Last night's edition began at an antiques fair in Newark, with the cricket-loving blue team trying to spend £500 more wisely than the pop-singing red team. Surely their hobbies were utterly irrelevant to the task at hand, you might think, but you'd have reckoned without Dickinson.

He insisted that the blues must awkwardly bowl and bat for the cameras, then forced the reds to sing Dedicated Follower of Fashion in a version so dodecaphonic and arrhythmic that Ray Davies must now be feeling that his entire life has been lived in vain.

Once the ritual humiliation of the contestants was over, they went in search of bargains, with the reds deciding to purchase a "snuff box" (isn't "coffin" the correct name for one of those?), and to splash out on impulse on an ancient wooden mallet that was explicitly designed for bashing small animals senseless.

"It's called a priest," said an expert, which seemed appropriate, because according to the News of the World, the ecclesiastical profession is notorious for excessively beating the meat, and for splashing out on impulse too.

Throughout the show, Dickinson kept reminding viewers that they could phone in and guess at the eventual outcome, while a small caption reading "calls cost 60p a minute" revealed the only bargain that the BBC (a public service broadcaster, in case you've forgotten) was interested in.

Meanwhile, the experts were earning their meagre stipend by displaying their knowledge to the teams, and I quote verbatim one discussion about a wooden Victorian book rest: "I know it's walnut."

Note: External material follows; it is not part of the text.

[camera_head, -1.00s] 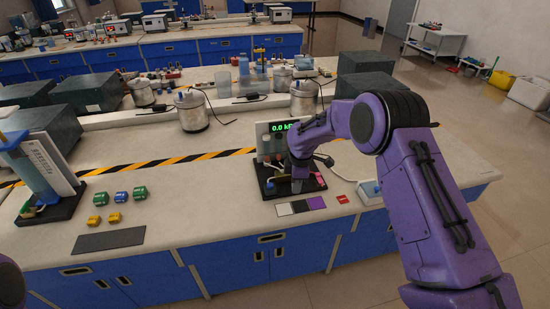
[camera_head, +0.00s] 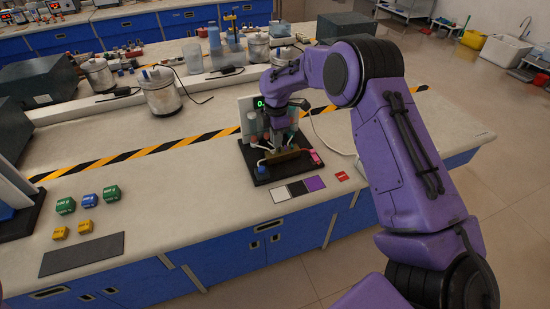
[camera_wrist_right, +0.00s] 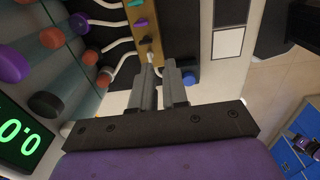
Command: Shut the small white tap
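A brass-coloured block (camera_head: 288,155) with small coloured taps stands on a black base board (camera_head: 262,175) on the bench. In the head view my right gripper (camera_head: 277,143) is low over the block.
A green-lit display (camera_head: 260,103) and capped tubes (camera_head: 252,125) stand behind the block. White hoses run from the block. Coloured cards (camera_head: 298,188) lie in front of the board. Several green, blue and yellow weights (camera_head: 88,201) sit to the left, with clear bench between.

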"How do you know that?" "By the wood." Pausing only to utter his two catchphrases (no show is complete without "cheap as chips" and "what a bobby-dazzler"), Dickinson then decamped to an auction house in Grantham, where (as usual) neither team managed to recoup the money they'd just paid out for their chosen items. And I was left wondering what the auctioneer would have done if one of the teams had asked him to sell an antique gavel, because as soon as he'd tried to demonstrate how it worked, the bidding would have been over.

David Dickinson, it's well known, has a prison record, and although he's technically a reformed man, I regret to report that his work is still criminal. The programme's production values are themselves cheap as chips, and the contestants so illinformed that (to paraphrase dear old Oscar) they know the value of nothing, and don't even know the price of anything, either. At least the Antiques Roadshow features box-hatted old biddies from Harrogate who seem to understand the difference between objets d'art and bric-a-brac, although I'm still waiting for the day when that show finally has some straighttalking on it.

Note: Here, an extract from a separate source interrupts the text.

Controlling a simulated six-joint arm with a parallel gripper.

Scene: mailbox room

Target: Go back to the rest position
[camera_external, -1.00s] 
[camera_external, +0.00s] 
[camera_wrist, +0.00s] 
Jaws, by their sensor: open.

How I'd cheer if someone took a vase in for valuation, then turned and said to Mr Aspel: "Bollocks, Michael, I don't want to keep it for sentimental reasons, my husband's worm food and I want the dosh. If it's worth more than a pony, I'll take it straight down to Sotheby's and flog it. Anyway, I only brought it along here so the neighbours would see it, and know that I'm flush, and turn green with envy."